One nephew, Tamerlan Tsarnaeva, 26, was killed after exchanging gunfire with police in the Boston area and the other, Dzhokhar Tsarnaev, 19, was arrested Friday following a subsequent manhunt.
Maret Tsarnaeva told the Canadian Broadcasting Corp. in a telephone interview the FBI were relying on photos of her nephews walking on a street near the marathon finish line Monday when two bombs went off, killing three people and injuring scores more.
"My nephews cannot be part of this terrible, horrible act that was committed in the streets of Boston," she said.
"I know these two nephews -- smart boys, good boys -- they have no motive for that. They have no ideas to be going to this kind of act. It's just not the case, it cannot be true."
She said the fact the pair were carrying backpacks near where the bombs went off was not cause for suspicion.
"It's Monday, they are walking, maybe, you know, walking around for their business. Backpacks? How can this be suspicious, carrying backpacks? At the age of these boys," she said.

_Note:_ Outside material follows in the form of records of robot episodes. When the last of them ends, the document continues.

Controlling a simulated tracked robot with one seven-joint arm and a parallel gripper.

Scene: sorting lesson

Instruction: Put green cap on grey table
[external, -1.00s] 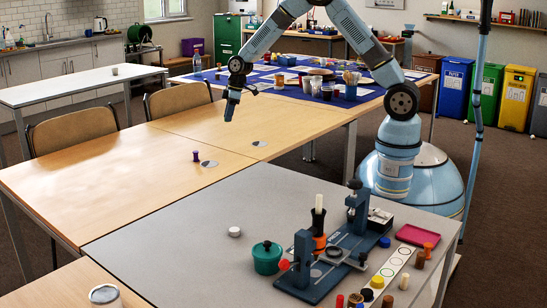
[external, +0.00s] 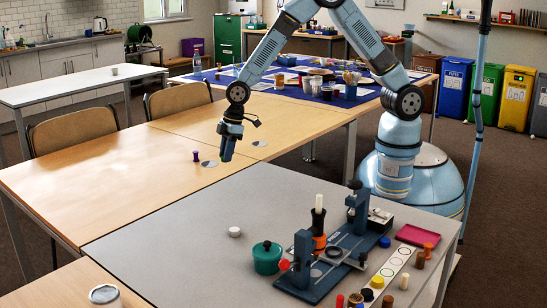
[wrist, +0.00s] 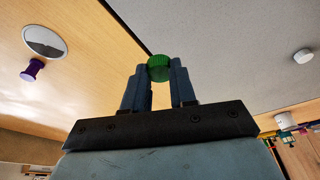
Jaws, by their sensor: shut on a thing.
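The green cap (wrist: 158,68) sits between the fingertips of my gripper (wrist: 160,85) in the wrist view, and the fingers are shut on it. In the external view my gripper (external: 226,154) hangs fingers down above the wooden table, near its border with the grey table (external: 180,240). The cap cannot be made out in the external view. The grey table also shows in the wrist view (wrist: 225,45), to the right of the cap.
The grey table holds a white cap (external: 234,232), a teal pot (external: 267,258), a blue press stand (external: 320,270) and several small coloured caps at right. Its left and back parts are clear. A purple peg (external: 196,156) stands on the wooden table (external: 110,175) near silvery discs.

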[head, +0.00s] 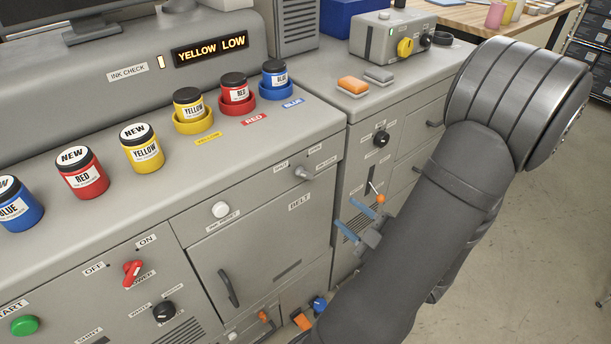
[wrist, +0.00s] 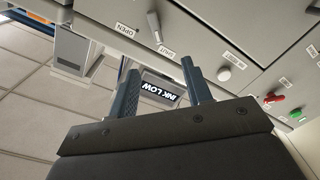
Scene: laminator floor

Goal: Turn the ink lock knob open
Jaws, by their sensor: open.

She contends her nephews were targeted by authorities because of their Chechen background, the CBC said.
She said she hadn't seen the pair in five or six years but had spoken with Tamerlan a year ago. She said he was married and had a daughter.
Tsarnaeva said Tamerlan was staying at home taking care of his daughter while his wife worked. She said he became more interested in his Muslim faith about two years ago, and started praying five times a day.
She said Tamerlan visited the brothers' father, Anzor, in Makhachkala, the capital of the Russian republic of Dagestan, which borders Chechnya, a year ago.
She said Anzor was once beaten in the streets of Boston and their own father was "blown to pieces" in an unexplained incident in a car in Kyrgyzstan years ago.
Tsarnaeva said the family came from Kyrgyzstan, but their ethnicity is Chechen. She said Chechens have been subjected to persecution for generations, and she and three of her siblings became lawyers to better protect themselves.
"All together, we've been tossed around," she said. "Deported from here as Nazi collaborators, then there, then here. Enough."